**What is asked**
Copy all the entries below exactly, but not the pictures.
■ ■ ■ ■
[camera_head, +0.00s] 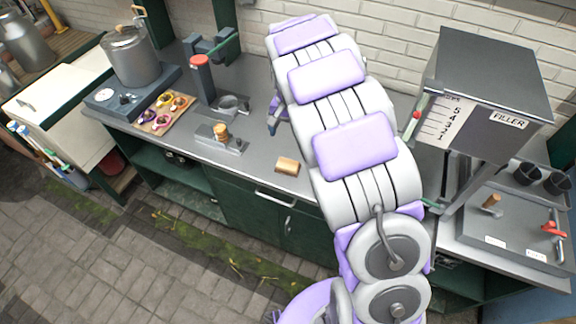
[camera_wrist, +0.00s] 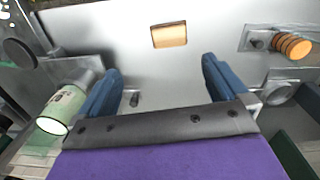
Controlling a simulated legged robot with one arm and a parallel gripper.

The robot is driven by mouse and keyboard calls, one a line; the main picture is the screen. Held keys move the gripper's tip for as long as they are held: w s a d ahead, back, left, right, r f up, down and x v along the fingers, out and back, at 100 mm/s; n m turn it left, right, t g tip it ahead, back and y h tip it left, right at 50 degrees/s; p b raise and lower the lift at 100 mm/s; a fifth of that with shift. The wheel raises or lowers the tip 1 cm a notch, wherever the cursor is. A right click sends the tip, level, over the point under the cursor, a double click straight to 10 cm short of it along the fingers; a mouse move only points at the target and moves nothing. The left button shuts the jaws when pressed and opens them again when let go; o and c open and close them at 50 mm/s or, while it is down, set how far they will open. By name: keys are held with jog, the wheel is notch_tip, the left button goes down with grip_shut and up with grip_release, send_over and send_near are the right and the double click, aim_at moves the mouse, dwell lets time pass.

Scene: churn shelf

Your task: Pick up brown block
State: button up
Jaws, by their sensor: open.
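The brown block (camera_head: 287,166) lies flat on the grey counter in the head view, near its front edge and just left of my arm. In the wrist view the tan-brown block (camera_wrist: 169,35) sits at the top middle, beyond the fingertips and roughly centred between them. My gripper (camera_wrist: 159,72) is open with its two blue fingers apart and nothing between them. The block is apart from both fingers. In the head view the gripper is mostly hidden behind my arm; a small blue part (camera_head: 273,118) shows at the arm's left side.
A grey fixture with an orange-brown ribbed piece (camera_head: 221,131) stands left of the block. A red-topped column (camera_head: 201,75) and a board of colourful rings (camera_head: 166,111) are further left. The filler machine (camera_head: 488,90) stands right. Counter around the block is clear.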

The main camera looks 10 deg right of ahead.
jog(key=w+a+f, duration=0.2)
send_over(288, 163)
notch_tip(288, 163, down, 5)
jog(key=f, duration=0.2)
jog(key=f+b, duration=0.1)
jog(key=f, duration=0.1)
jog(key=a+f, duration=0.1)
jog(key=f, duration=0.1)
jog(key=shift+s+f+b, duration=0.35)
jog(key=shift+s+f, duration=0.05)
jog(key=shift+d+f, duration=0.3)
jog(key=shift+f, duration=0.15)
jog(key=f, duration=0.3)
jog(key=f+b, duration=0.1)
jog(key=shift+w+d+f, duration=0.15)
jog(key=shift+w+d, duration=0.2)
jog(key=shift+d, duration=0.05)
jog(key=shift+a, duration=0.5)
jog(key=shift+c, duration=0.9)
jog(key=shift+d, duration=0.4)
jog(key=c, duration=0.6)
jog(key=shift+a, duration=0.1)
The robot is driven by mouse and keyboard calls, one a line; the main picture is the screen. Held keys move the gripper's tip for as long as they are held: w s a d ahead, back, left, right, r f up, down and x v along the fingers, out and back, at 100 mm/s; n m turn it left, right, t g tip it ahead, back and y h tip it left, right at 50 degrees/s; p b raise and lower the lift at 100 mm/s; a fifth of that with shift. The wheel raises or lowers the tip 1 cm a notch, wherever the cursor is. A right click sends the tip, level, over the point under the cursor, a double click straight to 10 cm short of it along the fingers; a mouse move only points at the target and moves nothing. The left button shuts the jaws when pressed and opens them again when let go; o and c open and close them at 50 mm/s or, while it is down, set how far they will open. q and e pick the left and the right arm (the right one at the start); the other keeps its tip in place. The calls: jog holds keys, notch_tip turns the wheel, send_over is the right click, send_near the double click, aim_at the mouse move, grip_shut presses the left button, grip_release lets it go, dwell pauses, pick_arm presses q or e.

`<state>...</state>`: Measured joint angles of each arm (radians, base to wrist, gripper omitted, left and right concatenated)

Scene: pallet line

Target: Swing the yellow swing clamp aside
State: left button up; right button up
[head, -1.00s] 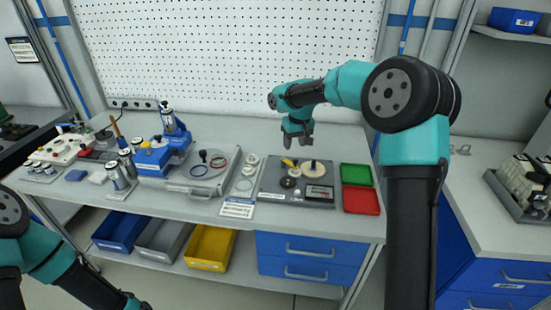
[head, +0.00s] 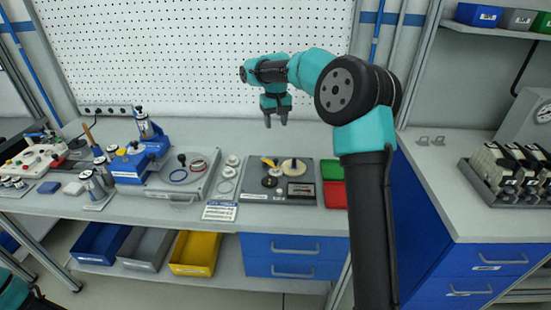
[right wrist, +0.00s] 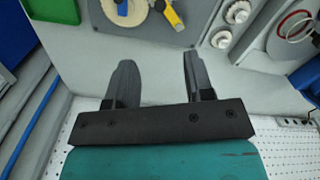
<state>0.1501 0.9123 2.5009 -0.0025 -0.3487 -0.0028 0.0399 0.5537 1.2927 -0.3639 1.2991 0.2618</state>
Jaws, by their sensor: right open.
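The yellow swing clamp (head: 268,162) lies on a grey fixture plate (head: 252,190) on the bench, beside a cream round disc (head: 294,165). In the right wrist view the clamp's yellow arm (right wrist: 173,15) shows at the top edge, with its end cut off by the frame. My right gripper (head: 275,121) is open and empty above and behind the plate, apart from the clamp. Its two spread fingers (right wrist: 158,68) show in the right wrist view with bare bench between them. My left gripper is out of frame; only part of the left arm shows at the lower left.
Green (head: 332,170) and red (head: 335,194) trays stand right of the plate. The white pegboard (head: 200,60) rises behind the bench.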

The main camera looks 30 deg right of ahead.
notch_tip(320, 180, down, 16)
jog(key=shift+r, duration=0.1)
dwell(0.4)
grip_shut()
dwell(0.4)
■ ■ ■ ■
**Problem solution**
[camera_head, +0.00s] 
[camera_wrist, +0.00s] 
Controlling a simulated legged robot with one arm and a parallel gripper.

The robot is driven by mouse and keyboard calls, one a line; the main picture is the screen. Held keys move the gripper's tip for as long as they are held: w s a d ahead, back, left, right, r f up, down and x v along the fingers, out and back, at 100 mm/s; n m turn it left, right, t g tip it ahead, back and y h tip it left, right at 50 degrees/s; p b raise and lower the lift at 100 mm/s; a fifth of that with shift. The wheel raises or lowers the tip 1 cm a notch, wherever the cursor is. A right click sends the tip, level, over the point under the cursor, a double click straight to 10 cm short of it along the fingers; a mouse move only points at the target and moves nothing. The left button shuts the jaws when pressed and opens them again when let go; o and c open and close them at 50 mm/s or, while it is down, set how far they will open. By name: keys are held with jog, the wheel is notch_tip, the left button goes down with grip_shut and up with grip_release, send_over and send_near are the right and the double click, aim_at moves the mouse, dwell lets time pass.

Scene: churn shelf

Your task: Pick up brown block
State: button up
Jaws, by their sensor: open.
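The brown block (camera_head: 287,166) lies flat on the grey counter in the head view, near its front edge and just left of my arm. In the wrist view the tan-brown block (camera_wrist: 169,35) sits at the top middle, beyond the fingertips and roughly centred between them. My gripper (camera_wrist: 159,72) is open with its two blue fingers apart and nothing between them. The block is apart from both fingers. In the head view the gripper is mostly hidden behind my arm; a small blue part (camera_head: 273,118) shows at the arm's left side.
A grey fixture with an orange-brown ribbed piece (camera_head: 221,131) stands left of the block. A red-topped column (camera_head: 201,75) and a board of colourful rings (camera_head: 166,111) are further left. The filler machine (camera_head: 488,90) stands right. Counter around the block is clear.

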The main camera looks 10 deg right of ahead.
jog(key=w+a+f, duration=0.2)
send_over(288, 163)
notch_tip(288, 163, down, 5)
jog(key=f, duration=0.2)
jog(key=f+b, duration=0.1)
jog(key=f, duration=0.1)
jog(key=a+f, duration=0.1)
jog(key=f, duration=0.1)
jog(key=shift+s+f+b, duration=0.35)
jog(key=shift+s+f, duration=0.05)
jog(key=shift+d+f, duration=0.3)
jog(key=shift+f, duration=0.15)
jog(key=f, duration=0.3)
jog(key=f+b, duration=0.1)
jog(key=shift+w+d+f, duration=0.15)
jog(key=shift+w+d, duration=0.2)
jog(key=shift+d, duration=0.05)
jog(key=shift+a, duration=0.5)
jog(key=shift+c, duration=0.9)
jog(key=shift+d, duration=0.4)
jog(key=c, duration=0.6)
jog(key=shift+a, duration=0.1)
The robot is driven by mouse and keyboard calls, one a line; the main picture is the screen. Held keys move the gripper's tip for as long as they are held: w s a d ahead, back, left, right, r f up, down and x v along the fingers, out and back, at 100 mm/s; n m turn it left, right, t g tip it ahead, back and y h tip it left, right at 50 degrees/s; p b raise and lower the lift at 100 mm/s; a fifth of that with shift. The wheel raises or lowers the tip 1 cm a notch, wherever the cursor is. A right click sends the tip, level, over the point under the cursor, a double click straight to 10 cm short of it along the fingers; a mouse move only points at the target and moves nothing. The left button shuts the jaws when pressed and opens them again when let go; o and c open and close them at 50 mm/s or, while it is down, set how far they will open. q and e pick the left and the right arm (the right one at the start); the other keeps its tip in place. The calls: jog holds keys, notch_tip turns the wheel, send_over is the right click, send_near the double click, aim_at the mouse move, grip_shut presses the left button, grip_release lets it go, dwell pauses, pick_arm presses q or e.

`<state>...</state>`: Measured joint angles of each arm (radians, base to wrist, gripper omitted, left and right concatenated)

Scene: pallet line

Target: Swing the yellow swing clamp aside
State: left button up; right button up
[head, -1.00s] 
[head, +0.00s] 
[right wrist, +0.00s] 
<state>0.1501 0.9123 2.5009 -0.0025 -0.3487 -0.0028 0.0399 0.5537 1.2927 -0.3639 1.2991 0.2618</state>
Jaws, by their sensor: right open.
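The yellow swing clamp (head: 268,162) lies on a grey fixture plate (head: 252,190) on the bench, beside a cream round disc (head: 294,165). In the right wrist view the clamp's yellow arm (right wrist: 173,15) shows at the top edge, with its end cut off by the frame. My right gripper (head: 275,121) is open and empty above and behind the plate, apart from the clamp. Its two spread fingers (right wrist: 158,68) show in the right wrist view with bare bench between them. My left gripper is out of frame; only part of the left arm shows at the lower left.
Green (head: 332,170) and red (head: 335,194) trays stand right of the plate. The white pegboard (head: 200,60) rises behind the bench.

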The main camera looks 30 deg right of ahead.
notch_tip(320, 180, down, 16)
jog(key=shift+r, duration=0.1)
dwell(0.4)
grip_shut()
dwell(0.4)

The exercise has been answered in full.